**SHORT EXERCISE:**
Pull out every line from the line containing "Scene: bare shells" through the end of the material, both ends included, and reproduce it exactly. Keep pictures out.

**DATA SHOWN:**
## Start
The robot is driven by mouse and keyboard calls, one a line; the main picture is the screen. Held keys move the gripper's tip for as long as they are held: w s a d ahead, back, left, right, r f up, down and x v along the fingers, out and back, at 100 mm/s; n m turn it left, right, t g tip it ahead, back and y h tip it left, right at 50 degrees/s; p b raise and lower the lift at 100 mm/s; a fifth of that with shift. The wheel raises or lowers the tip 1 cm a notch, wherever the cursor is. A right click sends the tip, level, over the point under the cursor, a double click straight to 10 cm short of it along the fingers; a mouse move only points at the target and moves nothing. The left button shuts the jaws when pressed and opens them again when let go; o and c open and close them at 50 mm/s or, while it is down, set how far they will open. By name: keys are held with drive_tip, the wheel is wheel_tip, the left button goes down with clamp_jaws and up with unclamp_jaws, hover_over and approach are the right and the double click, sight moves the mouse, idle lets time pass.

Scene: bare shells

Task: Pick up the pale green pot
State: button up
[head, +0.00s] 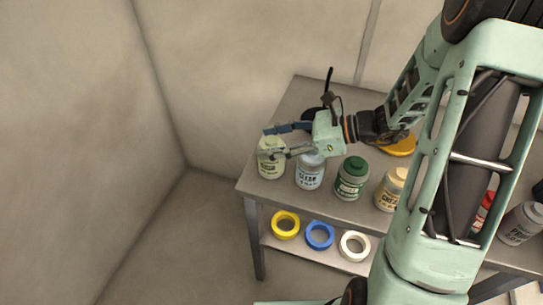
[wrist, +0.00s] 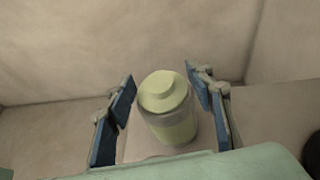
## End
**REPLY:**
Scene: bare shells

Task: Pick up the pale green pot
State: button up
[head, +0.00s] 
[wrist, +0.00s] 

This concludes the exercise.